Task directions ▸ From the line containing "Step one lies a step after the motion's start" through the line containing "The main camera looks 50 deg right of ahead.", retype each line exactly; include both end lines and nothing beyond them.

>> BEGIN Task data

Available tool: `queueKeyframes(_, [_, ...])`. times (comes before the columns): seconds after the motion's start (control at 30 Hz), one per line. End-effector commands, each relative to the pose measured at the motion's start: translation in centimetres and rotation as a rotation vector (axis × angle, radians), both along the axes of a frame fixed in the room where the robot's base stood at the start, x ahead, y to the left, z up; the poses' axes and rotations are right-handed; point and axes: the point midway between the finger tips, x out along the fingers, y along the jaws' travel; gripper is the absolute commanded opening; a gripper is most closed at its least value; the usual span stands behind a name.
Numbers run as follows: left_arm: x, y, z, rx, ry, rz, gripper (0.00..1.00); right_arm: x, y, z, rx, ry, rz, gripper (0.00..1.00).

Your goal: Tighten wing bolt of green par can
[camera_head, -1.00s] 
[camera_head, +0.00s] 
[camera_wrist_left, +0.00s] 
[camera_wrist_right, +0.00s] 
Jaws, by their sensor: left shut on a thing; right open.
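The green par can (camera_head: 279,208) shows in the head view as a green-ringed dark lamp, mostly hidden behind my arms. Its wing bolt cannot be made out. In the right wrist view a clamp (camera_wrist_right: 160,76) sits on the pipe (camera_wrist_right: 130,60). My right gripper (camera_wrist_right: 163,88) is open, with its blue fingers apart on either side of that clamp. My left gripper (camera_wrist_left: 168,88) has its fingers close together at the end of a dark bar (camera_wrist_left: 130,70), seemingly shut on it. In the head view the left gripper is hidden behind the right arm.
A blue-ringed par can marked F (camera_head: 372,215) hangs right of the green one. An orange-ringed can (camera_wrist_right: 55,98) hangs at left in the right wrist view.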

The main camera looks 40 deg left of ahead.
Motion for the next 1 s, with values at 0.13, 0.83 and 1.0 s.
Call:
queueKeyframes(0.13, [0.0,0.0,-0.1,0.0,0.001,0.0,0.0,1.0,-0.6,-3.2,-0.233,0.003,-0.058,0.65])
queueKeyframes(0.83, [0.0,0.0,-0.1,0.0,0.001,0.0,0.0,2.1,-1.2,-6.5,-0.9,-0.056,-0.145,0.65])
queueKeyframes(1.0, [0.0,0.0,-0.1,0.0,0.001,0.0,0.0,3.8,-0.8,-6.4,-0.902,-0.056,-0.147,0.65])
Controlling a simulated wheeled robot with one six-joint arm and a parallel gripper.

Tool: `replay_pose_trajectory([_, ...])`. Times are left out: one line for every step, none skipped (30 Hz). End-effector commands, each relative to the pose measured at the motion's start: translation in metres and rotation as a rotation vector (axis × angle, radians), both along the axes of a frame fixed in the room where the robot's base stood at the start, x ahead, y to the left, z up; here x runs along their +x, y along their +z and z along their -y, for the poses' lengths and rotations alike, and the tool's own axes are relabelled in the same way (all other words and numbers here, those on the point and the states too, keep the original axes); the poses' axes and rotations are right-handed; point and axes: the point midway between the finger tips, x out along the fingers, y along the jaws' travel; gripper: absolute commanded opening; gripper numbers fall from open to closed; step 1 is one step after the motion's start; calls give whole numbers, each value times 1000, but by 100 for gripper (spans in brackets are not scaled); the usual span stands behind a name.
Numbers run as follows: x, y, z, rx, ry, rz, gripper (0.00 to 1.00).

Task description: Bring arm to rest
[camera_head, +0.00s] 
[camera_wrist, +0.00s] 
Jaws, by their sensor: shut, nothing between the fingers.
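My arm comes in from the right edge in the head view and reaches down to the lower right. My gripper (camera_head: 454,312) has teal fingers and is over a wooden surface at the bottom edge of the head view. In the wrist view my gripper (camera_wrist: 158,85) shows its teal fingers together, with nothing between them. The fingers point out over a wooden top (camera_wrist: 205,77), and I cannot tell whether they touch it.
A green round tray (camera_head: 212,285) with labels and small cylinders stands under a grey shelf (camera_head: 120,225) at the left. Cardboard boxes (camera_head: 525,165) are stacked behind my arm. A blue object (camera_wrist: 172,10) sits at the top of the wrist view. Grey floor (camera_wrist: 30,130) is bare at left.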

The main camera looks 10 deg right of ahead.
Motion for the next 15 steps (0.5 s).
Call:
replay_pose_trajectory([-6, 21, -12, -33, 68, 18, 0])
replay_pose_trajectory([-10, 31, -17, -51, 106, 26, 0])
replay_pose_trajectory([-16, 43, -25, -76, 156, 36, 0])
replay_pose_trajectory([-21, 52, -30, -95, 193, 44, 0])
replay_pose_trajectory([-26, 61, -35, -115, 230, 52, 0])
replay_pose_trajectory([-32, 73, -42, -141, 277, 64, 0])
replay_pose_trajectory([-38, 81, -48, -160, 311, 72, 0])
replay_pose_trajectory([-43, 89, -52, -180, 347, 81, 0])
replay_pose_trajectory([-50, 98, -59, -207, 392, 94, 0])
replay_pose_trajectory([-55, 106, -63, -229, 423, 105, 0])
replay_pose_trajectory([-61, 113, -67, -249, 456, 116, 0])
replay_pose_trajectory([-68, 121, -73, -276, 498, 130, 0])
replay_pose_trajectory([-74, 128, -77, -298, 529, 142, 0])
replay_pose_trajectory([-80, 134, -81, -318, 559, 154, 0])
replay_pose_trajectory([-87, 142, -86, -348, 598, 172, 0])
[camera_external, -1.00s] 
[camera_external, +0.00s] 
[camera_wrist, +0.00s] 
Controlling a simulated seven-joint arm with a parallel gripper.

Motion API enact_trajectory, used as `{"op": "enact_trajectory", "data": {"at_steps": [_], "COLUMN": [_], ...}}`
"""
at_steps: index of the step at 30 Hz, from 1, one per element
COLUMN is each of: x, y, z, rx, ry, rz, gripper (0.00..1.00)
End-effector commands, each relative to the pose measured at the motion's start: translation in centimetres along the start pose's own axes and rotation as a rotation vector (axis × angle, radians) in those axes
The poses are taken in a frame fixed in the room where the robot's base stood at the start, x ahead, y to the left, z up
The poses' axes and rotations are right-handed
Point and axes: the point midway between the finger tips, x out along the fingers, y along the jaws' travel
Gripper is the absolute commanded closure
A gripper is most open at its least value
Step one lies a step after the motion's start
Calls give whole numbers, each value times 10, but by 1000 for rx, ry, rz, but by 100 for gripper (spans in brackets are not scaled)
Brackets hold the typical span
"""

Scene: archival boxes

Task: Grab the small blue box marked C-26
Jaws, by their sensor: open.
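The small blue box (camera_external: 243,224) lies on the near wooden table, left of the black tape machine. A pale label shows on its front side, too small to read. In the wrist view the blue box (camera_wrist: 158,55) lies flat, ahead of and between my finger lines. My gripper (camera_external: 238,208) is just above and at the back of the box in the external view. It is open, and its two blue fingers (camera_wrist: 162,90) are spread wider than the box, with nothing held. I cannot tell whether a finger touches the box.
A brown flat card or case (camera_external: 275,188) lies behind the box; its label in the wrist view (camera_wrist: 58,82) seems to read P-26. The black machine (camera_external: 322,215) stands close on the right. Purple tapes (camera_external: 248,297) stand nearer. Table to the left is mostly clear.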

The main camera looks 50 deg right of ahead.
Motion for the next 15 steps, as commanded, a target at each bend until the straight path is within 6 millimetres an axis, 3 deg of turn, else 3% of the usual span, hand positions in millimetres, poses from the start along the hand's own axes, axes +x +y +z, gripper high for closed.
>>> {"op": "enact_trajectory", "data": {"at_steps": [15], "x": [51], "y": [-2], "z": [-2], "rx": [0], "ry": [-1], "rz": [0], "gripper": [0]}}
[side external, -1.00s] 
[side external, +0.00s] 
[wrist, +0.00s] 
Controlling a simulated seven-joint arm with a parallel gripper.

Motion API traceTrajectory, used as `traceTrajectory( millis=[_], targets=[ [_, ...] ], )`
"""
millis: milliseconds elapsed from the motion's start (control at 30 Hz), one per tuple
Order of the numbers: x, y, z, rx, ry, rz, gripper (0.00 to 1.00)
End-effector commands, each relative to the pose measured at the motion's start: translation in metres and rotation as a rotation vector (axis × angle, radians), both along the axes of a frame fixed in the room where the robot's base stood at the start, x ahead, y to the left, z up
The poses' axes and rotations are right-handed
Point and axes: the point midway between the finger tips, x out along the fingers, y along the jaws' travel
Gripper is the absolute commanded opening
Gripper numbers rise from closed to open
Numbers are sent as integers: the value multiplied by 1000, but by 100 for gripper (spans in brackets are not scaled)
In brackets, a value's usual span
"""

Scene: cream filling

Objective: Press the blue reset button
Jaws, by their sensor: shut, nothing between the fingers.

>> END Task data

Solved exercise ▸
Step one lies a step after the motion's start
Calls give whole numbers, each value times 10, but by 1000 for rx, ry, rz, but by 100 for gripper (spans in brackets are not scaled)
Brackets hold the typical span
"""

Scene: archival boxes

Task: Grab the small blue box marked C-26
Jaws, by their sensor: open.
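The small blue box (camera_external: 243,224) lies on the near wooden table, left of the black tape machine. A pale label shows on its front side, too small to read. In the wrist view the blue box (camera_wrist: 158,55) lies flat, ahead of and between my finger lines. My gripper (camera_external: 238,208) is just above and at the back of the box in the external view. It is open, and its two blue fingers (camera_wrist: 162,90) are spread wider than the box, with nothing held. I cannot tell whether a finger touches the box.
A brown flat card or case (camera_external: 275,188) lies behind the box; its label in the wrist view (camera_wrist: 58,82) seems to read P-26. The black machine (camera_external: 322,215) stands close on the right. Purple tapes (camera_external: 248,297) stand nearer. Table to the left is mostly clear.

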The main camera looks 50 deg right of ahead.

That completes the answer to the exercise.